Back to List Archive

Re: DEFAULT_CONFIG_FILE in 2.2 question

From: Bill Moseley <moseley(at)not-real.hank.org>
Date: Wed Sep 11 2002 - 16:54:28 GMT
At 09:37 AM 09/11/02 -0700, Jody Cleveland wrote:
>>     swish-e -w not dkdkd -m 2 -x "%%p %%d\n"
>
>Ran great, got this:
># SWISH format: 2.2rc1
># Search words: not dkdkd
># Number of hits: 337
># Search time: 0.040 seconds
># Run time: 3.645 seconds
>%p %d
>%p %d
>.

I'm testing on windows 98, so maybe you have yet another different windows
shell.  Regardless, switch to <swishdocpath> and <swishdescription> would
probably fix.  Someone that knows windows should be answering how to quote
% and what type of quote chars work.

>> You should install bash on your Windows machine.  Command.com 
>> is no place to be.
>
>Didn't realize you could install that on Windows. Is cygwin.com the place to
>get it?

Sounds right.  I just plugged in "bash windows" into google and that's what
showed up first.  (Of course, for writing Web application and running
Apache I'd install Linux.)


>> E:\Program Files\SWISH-E2.2rc1>swish-e -b 2 -m 1 -T index_files
>
>showed path, title, size, NO description

Well, there's your problem.

>I searched the docs, and the only place I saw where it mentioned the
>description is in the config file for indexing. Does it go somewhere else,
>or am I missing something else?

You need two config options.  I think this is all described in the
swish.cgi docs, too.

IndexContents HTML .html
StoreDescription HTML <body>

The first says .html are of doc type HTML.  That tells swish which parser
to use.

Then StoreDescription says to extract the <body> out of docs that are type
HTML.

Note, if you don't use IndexContents or DefaultContents, then documents do
not have a type assigned, and even though they are parsed by the HTML
parser by default, StoreDescription won't work because the docs are not
type HTML.

Index a test document with -T properties and you can make sure that a
description is being added.  Also, -v3 or some such setting will show you
what parser is being used for each document as it's indexed.

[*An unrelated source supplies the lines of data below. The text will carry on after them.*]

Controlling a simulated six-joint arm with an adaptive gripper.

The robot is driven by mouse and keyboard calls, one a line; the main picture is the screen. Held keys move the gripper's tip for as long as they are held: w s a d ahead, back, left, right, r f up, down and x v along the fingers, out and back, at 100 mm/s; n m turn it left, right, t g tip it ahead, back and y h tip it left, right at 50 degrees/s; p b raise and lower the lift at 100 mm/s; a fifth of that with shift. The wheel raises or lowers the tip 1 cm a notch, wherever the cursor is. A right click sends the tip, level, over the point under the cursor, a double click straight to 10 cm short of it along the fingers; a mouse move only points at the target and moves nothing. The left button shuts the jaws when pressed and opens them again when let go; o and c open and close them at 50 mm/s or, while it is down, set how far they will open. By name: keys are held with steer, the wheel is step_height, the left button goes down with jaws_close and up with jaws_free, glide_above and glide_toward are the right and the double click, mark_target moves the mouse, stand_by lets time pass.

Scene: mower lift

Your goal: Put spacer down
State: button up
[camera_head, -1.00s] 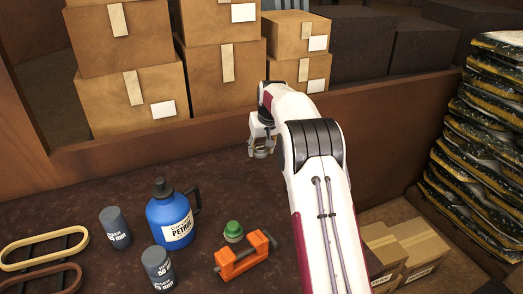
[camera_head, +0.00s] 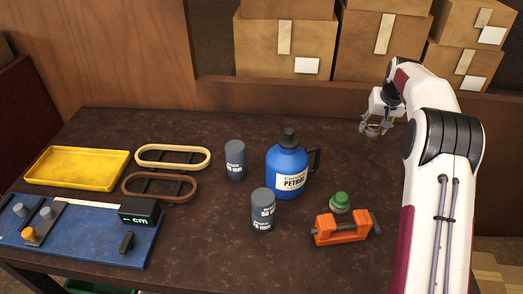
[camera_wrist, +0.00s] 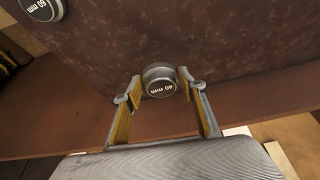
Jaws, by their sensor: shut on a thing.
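My gripper (camera_wrist: 160,86) is shut on a short dark cylindrical spacer marked 40 mm (camera_wrist: 162,80), seen end-on between the fingertips in the wrist view. In the head view my gripper (camera_head: 374,127) is over the far right of the bench, and the spacer in it is too small to make out clearly. Two grey spacers stand upright on the bench, one behind (camera_head: 235,160) and one in front (camera_head: 263,211), left of the blue petrol jug. A dark cylinder marked 50 mm (camera_wrist: 42,8) shows at the wrist view's corner.
The blue petrol jug (camera_head: 287,168), a green-capped item (camera_head: 340,202) and an orange vice (camera_head: 342,229) stand mid-bench. Two oval rings (camera_head: 172,156), a yellow tray (camera_head: 78,166) and a blue measuring board (camera_head: 75,240) are at left. Cardboard boxes (camera_head: 290,45) stand behind.

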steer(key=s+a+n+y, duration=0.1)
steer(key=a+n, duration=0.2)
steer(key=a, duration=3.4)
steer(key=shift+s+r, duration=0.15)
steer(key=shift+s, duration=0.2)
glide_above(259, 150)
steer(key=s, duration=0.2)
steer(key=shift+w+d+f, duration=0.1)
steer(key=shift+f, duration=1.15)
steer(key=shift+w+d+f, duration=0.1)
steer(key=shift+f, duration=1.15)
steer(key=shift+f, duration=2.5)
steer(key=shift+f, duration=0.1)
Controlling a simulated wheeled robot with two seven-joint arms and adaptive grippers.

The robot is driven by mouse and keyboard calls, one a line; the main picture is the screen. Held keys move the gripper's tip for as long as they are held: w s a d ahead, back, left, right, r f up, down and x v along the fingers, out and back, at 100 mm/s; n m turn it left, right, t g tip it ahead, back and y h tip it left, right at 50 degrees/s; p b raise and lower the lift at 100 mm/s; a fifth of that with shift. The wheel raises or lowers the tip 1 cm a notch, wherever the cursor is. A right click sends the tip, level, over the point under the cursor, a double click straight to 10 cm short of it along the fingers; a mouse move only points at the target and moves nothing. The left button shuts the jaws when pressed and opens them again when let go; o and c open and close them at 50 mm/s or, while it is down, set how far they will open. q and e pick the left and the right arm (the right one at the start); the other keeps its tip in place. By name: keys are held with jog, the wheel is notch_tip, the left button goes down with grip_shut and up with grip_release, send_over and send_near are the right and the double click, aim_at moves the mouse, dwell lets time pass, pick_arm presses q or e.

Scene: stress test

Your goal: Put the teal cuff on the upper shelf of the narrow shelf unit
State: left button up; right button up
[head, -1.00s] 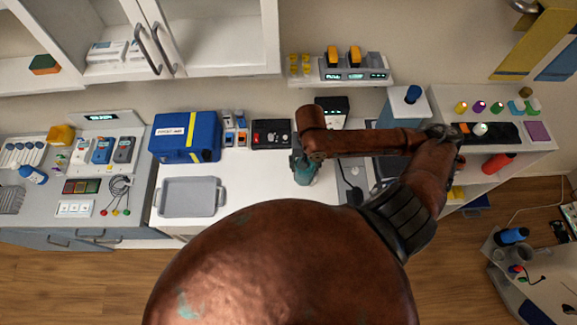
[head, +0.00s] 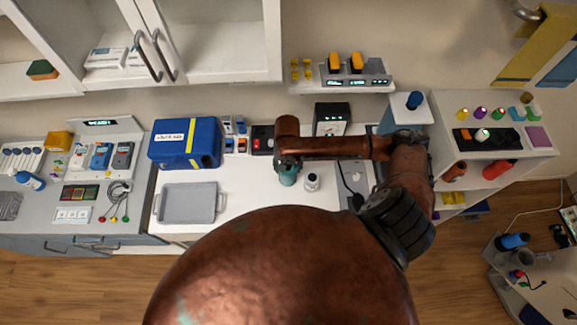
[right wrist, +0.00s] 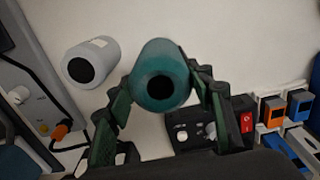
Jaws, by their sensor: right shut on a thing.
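The teal cuff (head: 288,178) is a short, hollow cylinder. My right gripper (head: 287,166) is shut on it over the white counter. In the right wrist view the cuff (right wrist: 161,76) sits between the two fingers of the gripper (right wrist: 160,90), its round opening facing the camera. How far it is above the counter I cannot tell. My left gripper is not in view.
A blue case (head: 185,143) and grey tray (head: 188,202) are further left. Several small items cover the shelf unit's top.

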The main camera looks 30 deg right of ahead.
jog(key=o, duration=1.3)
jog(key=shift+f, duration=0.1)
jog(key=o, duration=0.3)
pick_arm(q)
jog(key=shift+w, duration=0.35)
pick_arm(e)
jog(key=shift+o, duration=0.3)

Also note, for future reference, in CVS since yesterday you can specify the
types as HTML* (and XML*, TXT*) and swish-e will use the libxml2 parser
(HTML2) if installed, otherwise it will use the HTML parser.  And the
default parser will be the libxml2 HTML2 parser if the document is not
assigned a type.

Most people won't care about all that since they know what they installed,
but it makes it handy for me to make the spider.pl program automatically
select the correct parser based on the Content-Type: header returned from
web servers.


-- 
Bill Moseley
mailto:moseley@hank.org
Received on Wed Sep 11 16:58:00 2002